Extract every line that includes the string "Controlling".
[Start Entries]
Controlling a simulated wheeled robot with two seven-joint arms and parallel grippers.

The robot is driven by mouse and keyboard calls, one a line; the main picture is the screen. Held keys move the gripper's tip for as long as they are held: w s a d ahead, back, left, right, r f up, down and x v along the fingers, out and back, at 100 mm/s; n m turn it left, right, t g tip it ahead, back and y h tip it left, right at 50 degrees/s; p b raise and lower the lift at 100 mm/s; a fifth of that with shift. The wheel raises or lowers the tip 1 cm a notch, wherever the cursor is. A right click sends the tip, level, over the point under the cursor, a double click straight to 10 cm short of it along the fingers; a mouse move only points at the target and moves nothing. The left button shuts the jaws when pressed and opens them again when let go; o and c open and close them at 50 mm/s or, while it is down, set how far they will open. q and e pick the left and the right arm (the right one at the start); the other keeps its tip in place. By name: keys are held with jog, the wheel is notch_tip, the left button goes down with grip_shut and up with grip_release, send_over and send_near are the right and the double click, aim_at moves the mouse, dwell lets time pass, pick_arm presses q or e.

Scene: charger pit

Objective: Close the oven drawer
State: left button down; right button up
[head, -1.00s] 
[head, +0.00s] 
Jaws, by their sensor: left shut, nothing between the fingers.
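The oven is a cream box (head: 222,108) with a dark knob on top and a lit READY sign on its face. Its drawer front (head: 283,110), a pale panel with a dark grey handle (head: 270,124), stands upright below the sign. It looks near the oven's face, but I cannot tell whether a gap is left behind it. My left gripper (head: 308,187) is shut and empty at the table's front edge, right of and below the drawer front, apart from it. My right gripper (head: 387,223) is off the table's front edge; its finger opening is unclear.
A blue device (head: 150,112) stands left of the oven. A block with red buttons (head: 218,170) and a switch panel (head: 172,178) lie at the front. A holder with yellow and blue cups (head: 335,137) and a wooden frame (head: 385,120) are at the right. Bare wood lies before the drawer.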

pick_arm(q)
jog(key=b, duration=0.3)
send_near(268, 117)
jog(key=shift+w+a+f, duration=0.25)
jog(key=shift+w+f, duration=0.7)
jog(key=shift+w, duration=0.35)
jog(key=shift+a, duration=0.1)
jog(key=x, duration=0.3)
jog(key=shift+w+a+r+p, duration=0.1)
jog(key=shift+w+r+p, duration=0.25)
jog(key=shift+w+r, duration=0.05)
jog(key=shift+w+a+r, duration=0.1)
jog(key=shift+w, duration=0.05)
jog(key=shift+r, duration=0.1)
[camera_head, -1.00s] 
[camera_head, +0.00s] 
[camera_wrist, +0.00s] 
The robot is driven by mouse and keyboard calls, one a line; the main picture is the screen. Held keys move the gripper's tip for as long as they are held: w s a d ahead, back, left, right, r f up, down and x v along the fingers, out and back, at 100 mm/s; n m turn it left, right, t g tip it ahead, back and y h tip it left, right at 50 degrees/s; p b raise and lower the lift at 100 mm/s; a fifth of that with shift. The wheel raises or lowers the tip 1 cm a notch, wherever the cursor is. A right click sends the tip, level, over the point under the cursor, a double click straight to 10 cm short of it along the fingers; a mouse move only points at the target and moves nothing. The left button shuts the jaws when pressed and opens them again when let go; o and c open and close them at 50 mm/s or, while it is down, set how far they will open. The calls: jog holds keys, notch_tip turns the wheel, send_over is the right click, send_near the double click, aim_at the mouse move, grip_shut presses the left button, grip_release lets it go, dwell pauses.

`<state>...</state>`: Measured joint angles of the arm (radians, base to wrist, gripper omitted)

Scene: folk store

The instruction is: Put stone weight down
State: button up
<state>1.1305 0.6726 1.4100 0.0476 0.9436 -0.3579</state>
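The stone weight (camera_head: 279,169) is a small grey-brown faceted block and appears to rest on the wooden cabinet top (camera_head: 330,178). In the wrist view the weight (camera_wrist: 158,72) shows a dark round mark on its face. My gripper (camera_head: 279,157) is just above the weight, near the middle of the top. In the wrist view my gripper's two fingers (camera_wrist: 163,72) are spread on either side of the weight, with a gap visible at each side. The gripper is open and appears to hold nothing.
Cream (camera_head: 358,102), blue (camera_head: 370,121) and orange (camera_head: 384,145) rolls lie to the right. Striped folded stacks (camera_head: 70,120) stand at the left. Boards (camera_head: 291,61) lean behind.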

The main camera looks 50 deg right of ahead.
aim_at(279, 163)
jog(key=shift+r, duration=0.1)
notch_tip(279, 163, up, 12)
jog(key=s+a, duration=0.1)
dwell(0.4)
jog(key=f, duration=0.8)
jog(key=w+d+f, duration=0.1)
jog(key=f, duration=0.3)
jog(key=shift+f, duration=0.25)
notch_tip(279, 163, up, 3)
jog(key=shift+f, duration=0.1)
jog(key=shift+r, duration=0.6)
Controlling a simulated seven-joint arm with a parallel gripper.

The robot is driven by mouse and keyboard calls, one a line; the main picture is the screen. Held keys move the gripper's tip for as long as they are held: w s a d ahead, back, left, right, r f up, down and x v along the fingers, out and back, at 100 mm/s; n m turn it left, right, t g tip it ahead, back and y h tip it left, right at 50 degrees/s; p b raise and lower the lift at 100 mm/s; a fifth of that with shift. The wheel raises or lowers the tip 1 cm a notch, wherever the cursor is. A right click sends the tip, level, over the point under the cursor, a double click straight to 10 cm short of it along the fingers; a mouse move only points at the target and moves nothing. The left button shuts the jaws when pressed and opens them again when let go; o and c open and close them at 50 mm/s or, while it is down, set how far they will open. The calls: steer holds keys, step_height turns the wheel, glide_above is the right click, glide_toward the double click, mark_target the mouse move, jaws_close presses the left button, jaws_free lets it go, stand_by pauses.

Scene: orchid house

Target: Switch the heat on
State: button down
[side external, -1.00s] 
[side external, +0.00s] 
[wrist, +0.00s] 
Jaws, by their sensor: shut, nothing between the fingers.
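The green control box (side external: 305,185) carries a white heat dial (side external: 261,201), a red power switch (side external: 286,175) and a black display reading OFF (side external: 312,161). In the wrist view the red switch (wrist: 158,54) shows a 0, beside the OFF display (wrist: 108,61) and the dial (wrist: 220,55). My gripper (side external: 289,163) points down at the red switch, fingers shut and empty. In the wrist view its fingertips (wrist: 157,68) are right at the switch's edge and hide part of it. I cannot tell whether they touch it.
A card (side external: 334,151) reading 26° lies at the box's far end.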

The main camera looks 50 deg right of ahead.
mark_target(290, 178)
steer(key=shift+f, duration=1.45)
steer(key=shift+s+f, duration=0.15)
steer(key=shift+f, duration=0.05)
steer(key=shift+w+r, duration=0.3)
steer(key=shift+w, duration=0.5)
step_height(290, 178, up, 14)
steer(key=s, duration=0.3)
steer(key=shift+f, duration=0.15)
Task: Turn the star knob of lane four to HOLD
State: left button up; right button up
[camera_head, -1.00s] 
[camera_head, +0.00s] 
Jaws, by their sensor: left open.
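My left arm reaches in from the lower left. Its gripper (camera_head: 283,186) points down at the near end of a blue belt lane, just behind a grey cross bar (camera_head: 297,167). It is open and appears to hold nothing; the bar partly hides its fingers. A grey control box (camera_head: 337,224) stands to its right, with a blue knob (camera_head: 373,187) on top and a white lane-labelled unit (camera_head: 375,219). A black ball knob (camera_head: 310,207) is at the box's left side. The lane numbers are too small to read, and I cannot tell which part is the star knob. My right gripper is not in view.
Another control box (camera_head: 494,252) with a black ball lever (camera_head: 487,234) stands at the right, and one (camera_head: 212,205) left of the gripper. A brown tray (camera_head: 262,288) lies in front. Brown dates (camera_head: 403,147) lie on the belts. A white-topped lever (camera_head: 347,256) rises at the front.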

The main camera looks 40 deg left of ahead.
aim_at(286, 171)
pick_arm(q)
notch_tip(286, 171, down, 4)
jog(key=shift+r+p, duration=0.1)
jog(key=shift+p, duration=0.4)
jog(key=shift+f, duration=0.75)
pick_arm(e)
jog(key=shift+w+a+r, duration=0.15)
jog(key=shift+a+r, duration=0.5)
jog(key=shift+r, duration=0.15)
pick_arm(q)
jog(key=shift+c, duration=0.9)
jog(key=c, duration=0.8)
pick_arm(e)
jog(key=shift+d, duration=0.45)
[End Entries]
= Output below =
Controlling a simulated wheeled robot with two seven-joint arms and parallel grippers.
Controlling a simulated seven-joint arm with a parallel gripper.

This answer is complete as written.